We calculated geometrical and diffusional tortuosity factors of our samples from their reconstructed geometries using the open-source MATLAB codes “Tort3D”29 and “TauFactor”,27 respectively. Voxelized binary data from segmented 3D reconstructions of the silver phase of the prints were used as input. The average τ was 1.164 ± 0.001 for the sintered flakes, compared to 1.069 ± 0.003 for the sintered spheres. The differences are small and both values close to 1, indicating that the different porosities did not perceptibly increase the average path length of conducting electrons.

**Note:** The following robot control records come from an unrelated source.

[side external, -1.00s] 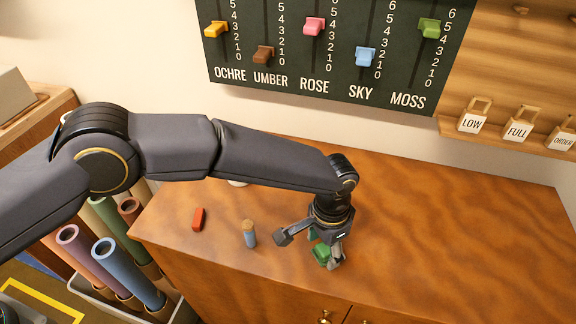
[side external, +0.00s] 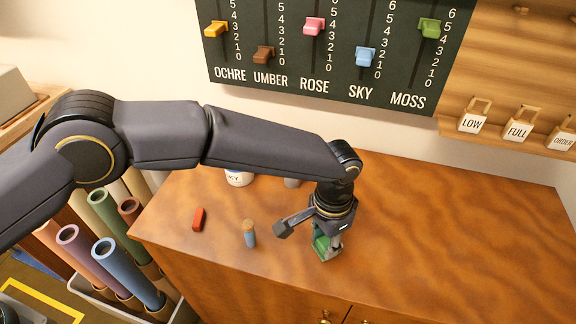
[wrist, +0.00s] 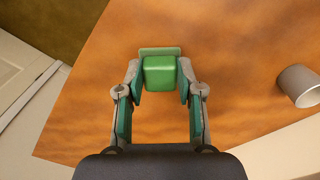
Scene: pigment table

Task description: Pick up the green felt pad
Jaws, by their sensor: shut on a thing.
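The green felt pad (wrist: 160,73) is a small block with a paler green strip along its far edge in the wrist view. My gripper (wrist: 160,78) has a finger on each side of it, both against its sides. In the side view the pad (side external: 321,243) shows low between the fingers of my gripper (side external: 326,248), near the front of the wooden cabinet top (side external: 450,240). The fingers partly hide it there. I cannot tell whether it touches the top.
A red block (side external: 198,219) and a blue cylinder with a tan top (side external: 249,234) stand left of my gripper. A white pot (side external: 239,178) and a grey cup (wrist: 299,86) are farther back. The cabinet top to the right is clear.

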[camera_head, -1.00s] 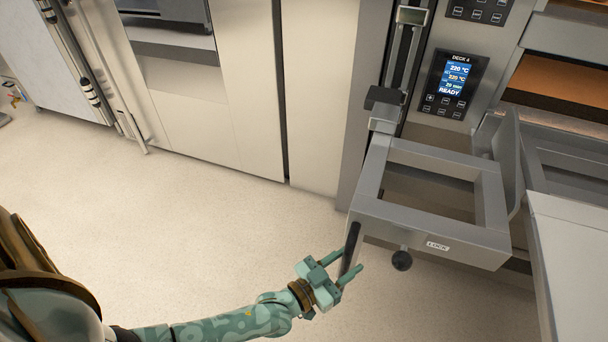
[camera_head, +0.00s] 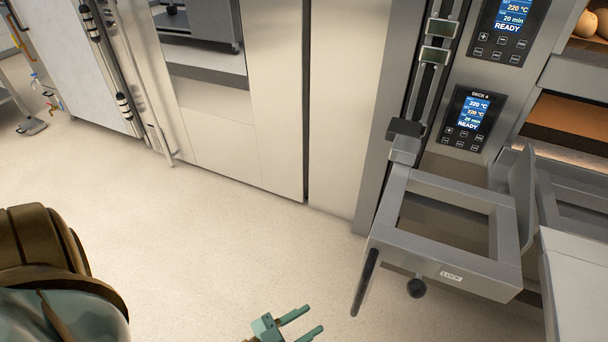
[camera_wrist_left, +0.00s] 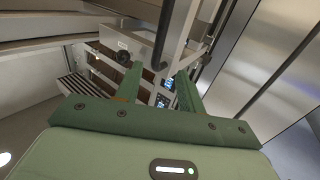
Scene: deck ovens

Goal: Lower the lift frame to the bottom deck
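The grey lift frame (camera_head: 386,222) stands out from the vertical rail on the oven front, level with or just below the Deck 4 panel. Its black bar handle (camera_head: 366,282) hangs at the near left corner, and a black knob (camera_head: 416,288) sits under the LOCK label. My left gripper (camera_head: 308,322) is open and empty, below and left of the handle and apart from it. In the left wrist view the handle (camera_wrist_left: 163,35) shows ahead, beyond the two spread fingers. My right gripper is in neither current view.
The Deck 4 panel (camera_head: 467,122) reads READY. A pale flat surface (camera_head: 580,270) lies right of the frame. The rail (camera_head: 432,65) runs up the oven front. Steel cabinet doors (camera_head: 345,110) stand behind. The floor left of the frame is clear.

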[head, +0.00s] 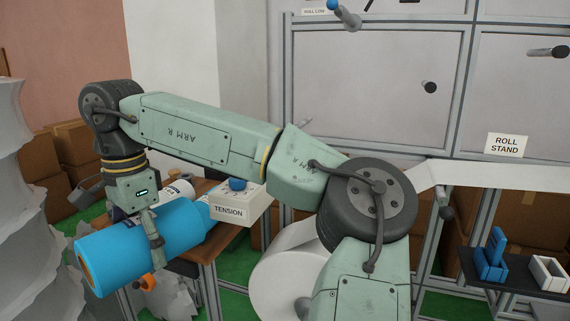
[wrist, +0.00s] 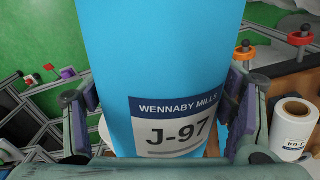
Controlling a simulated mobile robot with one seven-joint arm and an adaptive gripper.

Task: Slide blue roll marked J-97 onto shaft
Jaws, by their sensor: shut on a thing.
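The blue roll (head: 120,254) is held in the air at lower left in the head view, lying roughly level, with its orange-brown core end facing left. In the wrist view the blue roll (wrist: 160,60) fills the middle, and its label reads "WENNABY MILLS J-97". My gripper (head: 157,240) is shut around the roll's middle, and a finger shows on each side of the roll in the wrist view (wrist: 160,115). I cannot tell for sure which rod is the shaft; a grey rod end (head: 446,213) sticks out by the machine frame.
A wooden table (head: 208,247) behind the roll bears a white TENSION box (head: 232,211) with a blue knob. A white roll (wrist: 290,130) stands at right in the wrist view. A large white roll (head: 285,280) is beside my arm. A dark shelf (head: 515,277) holds blue and white blocks.

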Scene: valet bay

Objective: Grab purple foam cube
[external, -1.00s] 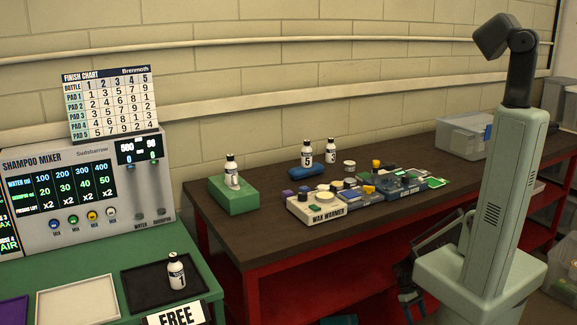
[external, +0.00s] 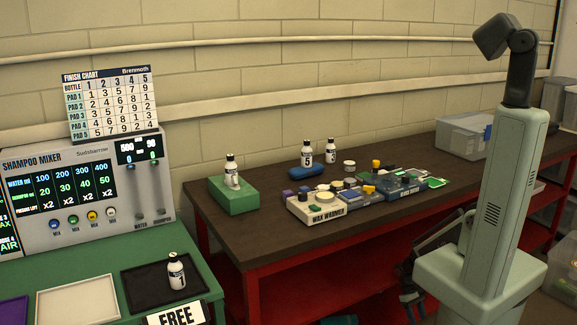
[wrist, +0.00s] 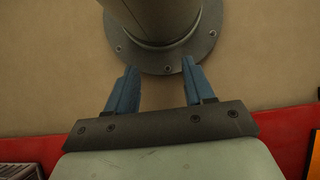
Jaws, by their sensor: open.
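A small purple block (external: 287,193), possibly the purple foam cube, sits at the left end of the cluster on the dark bench, by the wax warmer (external: 322,212). It is too small to identify surely. My gripper (wrist: 158,80) is open in the wrist view, its two blue fingers apart with nothing between them. In the external view my gripper (external: 411,300) hangs low near my base, in front of the bench and below its top, well away from the purple block. No purple cube shows in the wrist view.
A green block (external: 233,196) with a bottle, a blue pad (external: 308,172) and more bottles stand near the cluster. A clear bin (external: 464,136) is at the bench's far end. The dark bench top (external: 275,245) is bare along its front. The red frame lies below.

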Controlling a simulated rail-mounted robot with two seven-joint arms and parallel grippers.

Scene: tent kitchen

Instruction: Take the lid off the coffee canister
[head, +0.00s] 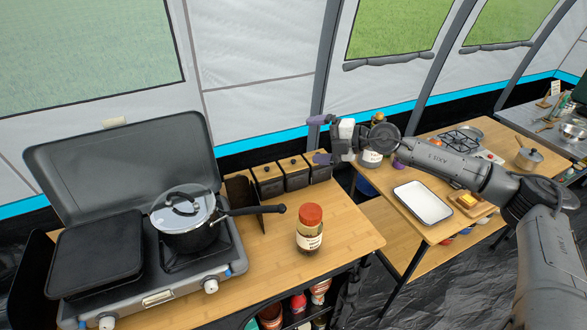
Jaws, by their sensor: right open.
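Three dark square canisters with knobbed lids, (268,181) (293,173) (318,166), stand in a row at the back of the near wooden table. All their lids are on. I cannot read which one is for coffee. A glass jar (309,240) with a red lid (311,216), dark contents and a pale label stands in front of them. My right gripper (318,139) reaches in from the right and is open and empty. In the picture it is just above the rightmost canister, with its fingers pointing left. My left gripper is out of view.
A camping stove (150,296) with a raised cover and a lidded pot (185,240) is at left; the pot's handle (253,210) points toward the canisters. The table (345,232) is bare right of the jar. A white tray (422,203) lies on the far table.

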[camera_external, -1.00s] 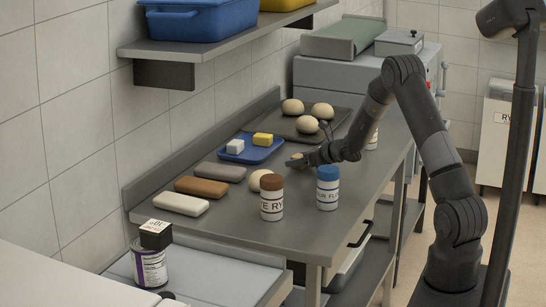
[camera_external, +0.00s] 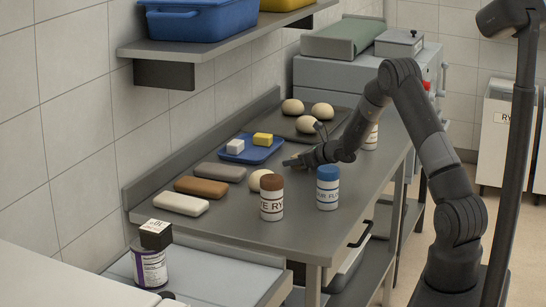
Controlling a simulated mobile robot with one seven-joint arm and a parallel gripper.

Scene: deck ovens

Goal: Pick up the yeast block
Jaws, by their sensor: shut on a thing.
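Two small blocks sit on a blue tray (camera_external: 268,155) on the steel table: a white block (camera_external: 235,146) at left and a yellow block (camera_external: 262,140) at right. No label shows which is the yeast block. My gripper (camera_external: 291,162) is low over the table, just right of the tray and apart from both blocks. It is shut on a thing that its fingers and hand hide, at the place where a pale dough ball showed earlier.
Loaf-shaped pieces (camera_external: 201,187) lie at left. A dark tray (camera_external: 284,127) with dough balls is behind. A shelf (camera_external: 225,45) overhangs the wall side.

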The diffusional tortuosities τd, however, were clearly different at 1.677 ± 0.018 for sintered flakes and 1.231 ± 0.016 for sintered spheres. The conductive paths in flake-based metal layers had more constrictions that locally increased the electrical resistance. They explain the higher Rm/sh of layers made by sintering flakes even when the silver content was identical to that of spheres. In summary, the flake prints electrically outperformed sphere prints after a treatment at 110 °C for 30 min. We propose that this difference stems from larger particle–particle contact areas between the flakes that reduce Rm/sh. Increasing temperature led to a cross-over at 200 °C because spheres yielded denser layers that provided conductive paths with less geometrical constrictions.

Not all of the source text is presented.